## EXERCISE REQUIREMENTS
Of the lines in this listing, how many contain the word "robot"? Give the number and nothing else.
#### DATASET EXTRACT
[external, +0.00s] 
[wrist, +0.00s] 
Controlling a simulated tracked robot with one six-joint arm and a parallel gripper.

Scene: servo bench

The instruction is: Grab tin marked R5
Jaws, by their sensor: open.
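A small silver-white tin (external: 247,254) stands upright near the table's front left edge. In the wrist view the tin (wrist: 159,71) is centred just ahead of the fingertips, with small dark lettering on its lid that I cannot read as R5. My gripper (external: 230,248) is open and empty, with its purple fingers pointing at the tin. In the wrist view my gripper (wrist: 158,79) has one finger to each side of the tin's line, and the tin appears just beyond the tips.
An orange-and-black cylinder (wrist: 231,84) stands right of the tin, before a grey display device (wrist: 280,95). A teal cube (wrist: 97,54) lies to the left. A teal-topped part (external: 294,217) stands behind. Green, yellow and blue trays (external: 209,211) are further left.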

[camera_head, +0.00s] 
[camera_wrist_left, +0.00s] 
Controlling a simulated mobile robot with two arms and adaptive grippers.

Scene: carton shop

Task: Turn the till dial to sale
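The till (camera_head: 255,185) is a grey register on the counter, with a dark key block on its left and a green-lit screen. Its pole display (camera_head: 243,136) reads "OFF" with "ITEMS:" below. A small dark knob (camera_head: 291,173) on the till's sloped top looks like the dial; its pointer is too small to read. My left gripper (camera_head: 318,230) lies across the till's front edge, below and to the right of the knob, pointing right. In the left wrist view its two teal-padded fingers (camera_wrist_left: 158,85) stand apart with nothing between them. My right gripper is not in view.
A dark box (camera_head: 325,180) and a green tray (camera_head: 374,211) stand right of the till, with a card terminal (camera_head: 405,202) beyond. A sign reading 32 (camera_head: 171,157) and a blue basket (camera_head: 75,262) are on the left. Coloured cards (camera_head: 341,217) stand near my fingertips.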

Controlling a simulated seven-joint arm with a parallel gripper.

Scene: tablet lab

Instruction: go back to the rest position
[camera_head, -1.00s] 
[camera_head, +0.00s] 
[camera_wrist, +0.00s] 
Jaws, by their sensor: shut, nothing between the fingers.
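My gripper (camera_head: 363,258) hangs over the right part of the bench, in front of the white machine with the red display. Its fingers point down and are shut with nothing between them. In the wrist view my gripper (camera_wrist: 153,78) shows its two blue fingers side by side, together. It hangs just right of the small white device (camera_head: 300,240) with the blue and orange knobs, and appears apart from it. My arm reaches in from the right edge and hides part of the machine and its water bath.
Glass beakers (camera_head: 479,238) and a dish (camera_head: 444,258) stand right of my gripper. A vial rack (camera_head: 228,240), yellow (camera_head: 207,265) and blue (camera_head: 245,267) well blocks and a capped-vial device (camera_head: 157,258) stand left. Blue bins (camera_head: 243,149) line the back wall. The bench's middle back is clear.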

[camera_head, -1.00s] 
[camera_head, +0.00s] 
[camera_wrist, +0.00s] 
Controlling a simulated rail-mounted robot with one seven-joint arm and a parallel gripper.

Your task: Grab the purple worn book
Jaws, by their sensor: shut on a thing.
########
## FINAL RESULT
3